#### Records shown:

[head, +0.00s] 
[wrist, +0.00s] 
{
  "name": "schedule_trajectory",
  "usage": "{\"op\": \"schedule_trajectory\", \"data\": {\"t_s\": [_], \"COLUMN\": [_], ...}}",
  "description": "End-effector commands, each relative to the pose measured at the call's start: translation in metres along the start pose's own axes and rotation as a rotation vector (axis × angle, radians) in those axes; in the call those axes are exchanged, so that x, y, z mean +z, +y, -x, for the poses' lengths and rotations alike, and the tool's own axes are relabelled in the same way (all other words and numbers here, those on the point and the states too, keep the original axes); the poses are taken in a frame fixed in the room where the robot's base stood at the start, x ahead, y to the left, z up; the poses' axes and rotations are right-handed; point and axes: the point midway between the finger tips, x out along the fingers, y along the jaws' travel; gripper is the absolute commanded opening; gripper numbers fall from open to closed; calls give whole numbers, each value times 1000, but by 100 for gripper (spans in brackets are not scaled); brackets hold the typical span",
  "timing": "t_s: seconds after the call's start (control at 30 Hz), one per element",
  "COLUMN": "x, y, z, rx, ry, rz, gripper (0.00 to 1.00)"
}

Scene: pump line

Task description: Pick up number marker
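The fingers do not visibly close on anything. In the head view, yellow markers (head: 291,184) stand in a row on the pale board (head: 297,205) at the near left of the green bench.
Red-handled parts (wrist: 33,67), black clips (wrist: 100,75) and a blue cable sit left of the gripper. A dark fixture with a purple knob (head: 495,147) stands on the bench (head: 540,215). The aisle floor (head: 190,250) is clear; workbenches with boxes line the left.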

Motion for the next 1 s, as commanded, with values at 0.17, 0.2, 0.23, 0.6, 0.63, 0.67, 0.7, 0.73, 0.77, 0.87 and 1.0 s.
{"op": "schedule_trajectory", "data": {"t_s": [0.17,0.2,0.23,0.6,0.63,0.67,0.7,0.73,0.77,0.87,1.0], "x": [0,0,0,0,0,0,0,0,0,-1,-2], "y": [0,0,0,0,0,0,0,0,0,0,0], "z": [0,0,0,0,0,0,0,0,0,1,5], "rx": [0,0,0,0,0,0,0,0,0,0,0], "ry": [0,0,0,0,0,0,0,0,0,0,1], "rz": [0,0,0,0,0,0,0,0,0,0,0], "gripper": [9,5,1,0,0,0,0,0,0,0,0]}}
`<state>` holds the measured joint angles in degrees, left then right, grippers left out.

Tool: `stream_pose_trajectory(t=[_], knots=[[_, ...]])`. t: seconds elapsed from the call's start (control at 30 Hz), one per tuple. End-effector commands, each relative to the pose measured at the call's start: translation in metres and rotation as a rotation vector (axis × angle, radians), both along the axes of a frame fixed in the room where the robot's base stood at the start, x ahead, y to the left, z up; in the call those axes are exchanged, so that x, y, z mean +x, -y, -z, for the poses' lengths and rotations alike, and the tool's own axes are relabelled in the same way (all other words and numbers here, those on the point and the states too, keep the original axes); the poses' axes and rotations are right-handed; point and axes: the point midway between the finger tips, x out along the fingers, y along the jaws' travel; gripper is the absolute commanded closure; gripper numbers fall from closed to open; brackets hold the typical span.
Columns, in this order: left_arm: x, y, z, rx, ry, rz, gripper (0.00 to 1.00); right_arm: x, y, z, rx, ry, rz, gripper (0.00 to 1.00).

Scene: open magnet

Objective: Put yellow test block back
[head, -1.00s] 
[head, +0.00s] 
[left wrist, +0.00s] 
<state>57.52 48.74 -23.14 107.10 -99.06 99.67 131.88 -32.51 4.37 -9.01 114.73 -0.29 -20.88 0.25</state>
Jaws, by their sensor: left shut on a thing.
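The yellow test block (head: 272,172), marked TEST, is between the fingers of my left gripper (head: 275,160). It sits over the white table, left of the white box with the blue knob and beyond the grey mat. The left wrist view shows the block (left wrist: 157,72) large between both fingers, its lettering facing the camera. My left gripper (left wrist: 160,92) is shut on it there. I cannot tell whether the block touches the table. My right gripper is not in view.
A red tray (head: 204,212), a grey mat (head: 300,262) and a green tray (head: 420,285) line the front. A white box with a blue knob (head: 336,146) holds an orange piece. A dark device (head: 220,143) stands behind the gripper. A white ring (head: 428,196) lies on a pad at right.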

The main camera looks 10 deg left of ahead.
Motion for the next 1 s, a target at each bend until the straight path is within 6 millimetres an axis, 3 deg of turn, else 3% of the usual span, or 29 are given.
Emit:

#### Objective:
Each entry must be reproduced verbatim.

#### Written answer:
[head, +0.00s] 
[wrist, +0.00s] 
{
  "name": "schedule_trajectory",
  "usage": "{\"op\": \"schedule_trajectory\", \"data\": {\"t_s\": [_], \"COLUMN\": [_], ...}}",
  "description": "End-effector commands, each relative to the pose measured at the call's start: translation in metres along the start pose's own axes and rotation as a rotation vector (axis × angle, radians) in those axes; in the call those axes are exchanged, so that x, y, z mean +z, +y, -x, for the poses' lengths and rotations alike, and the tool's own axes are relabelled in the same way (all other words and numbers here, those on the point and the states too, keep the original axes); the poses are taken in a frame fixed in the room where the robot's base stood at the start, x ahead, y to the left, z up; the poses' axes and rotations are right-handed; point and axes: the point midway between the finger tips, x out along the fingers, y along the jaws' travel; gripper is the absolute commanded opening; gripper numbers fall from open to closed; calls give whole numbers, each value times 1000, but by 100 for gripper (spans in brackets are not scaled); brackets hold the typical span",
  "timing": "t_s: seconds after the call's start (control at 30 Hz), one per element",
  "COLUMN": "x, y, z, rx, ry, rz, gripper (0.00 to 1.00)"
}

Scene: pump line

Task description: Pick up number marker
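The fingers do not visibly close on anything. In the head view, yellow markers (head: 291,184) stand in a row on the pale board (head: 297,205) at the near left of the green bench.
Red-handled parts (wrist: 33,67), black clips (wrist: 100,75) and a blue cable sit left of the gripper. A dark fixture with a purple knob (head: 495,147) stands on the bench (head: 540,215). The aisle floor (head: 190,250) is clear; workbenches with boxes line the left.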

Motion for the next 1 s, as commanded, with values at 0.17, 0.2, 0.23, 0.6, 0.63, 0.67, 0.7, 0.73, 0.77, 0.87 and 1.0 s.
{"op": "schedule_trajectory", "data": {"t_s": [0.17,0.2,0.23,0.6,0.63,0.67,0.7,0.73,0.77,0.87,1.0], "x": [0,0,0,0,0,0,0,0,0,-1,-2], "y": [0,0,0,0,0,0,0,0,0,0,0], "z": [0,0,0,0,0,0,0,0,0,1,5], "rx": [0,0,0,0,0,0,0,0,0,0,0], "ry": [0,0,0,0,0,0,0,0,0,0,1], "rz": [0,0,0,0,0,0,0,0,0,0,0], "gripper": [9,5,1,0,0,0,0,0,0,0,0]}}
`<state>` holds the measured joint angles in degrees, left then right, grippers left out.

Tool: `stream_pose_trajectory(t=[_], knots=[[_, ...]])`. t: seconds elapsed from the call's start (control at 30 Hz), one per tuple. End-effector commands, each relative to the pose measured at the call's start: translation in metres and rotation as a rotation vector (axis × angle, radians), both along the axes of a frame fixed in the room where the robot's base stood at the start, x ahead, y to the left, z up; in the call those axes are exchanged, so that x, y, z mean +x, -y, -z, for the poses' lengths and rotations alike, and the tool's own axes are relabelled in the same way (all other words and numbers here, those on the point and the states too, keep the original axes); the poses' axes and rotations are right-handed; point and axes: the point midway between the finger tips, x out along the fingers, y along the jaws' travel; gripper is the absolute commanded closure; gripper numbers fall from closed to open; brackets hold the typical span.
Columns, in this order: left_arm: x, y, z, rx, ry, rz, gripper (0.00 to 1.00); right_arm: x, y, z, rx, ry, rz, gripper (0.00 to 1.00).

Scene: open magnet

Objective: Put yellow test block back
[head, -1.00s] 
[head, +0.00s] 
[left wrist, +0.00s] 
<state>57.52 48.74 -23.14 107.10 -99.06 99.67 131.88 -32.51 4.37 -9.01 114.73 -0.29 -20.88 0.25</state>
Jaws, by their sensor: left shut on a thing.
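The yellow test block (head: 272,172), marked TEST, is between the fingers of my left gripper (head: 275,160). It sits over the white table, left of the white box with the blue knob and beyond the grey mat. The left wrist view shows the block (left wrist: 157,72) large between both fingers, its lettering facing the camera. My left gripper (left wrist: 160,92) is shut on it there. I cannot tell whether the block touches the table. My right gripper is not in view.
A red tray (head: 204,212), a grey mat (head: 300,262) and a green tray (head: 420,285) line the front. A white box with a blue knob (head: 336,146) holds an orange piece. A dark device (head: 220,143) stands behind the gripper. A white ring (head: 428,196) lies on a pad at right.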

The main camera looks 10 deg left of ahead.
Motion for the next 1 s, a target at each bend until the straight path is within 6 millimetres an axis, 3 deg of turn, else 3% of the usual span, or 29 are given.
Emit:

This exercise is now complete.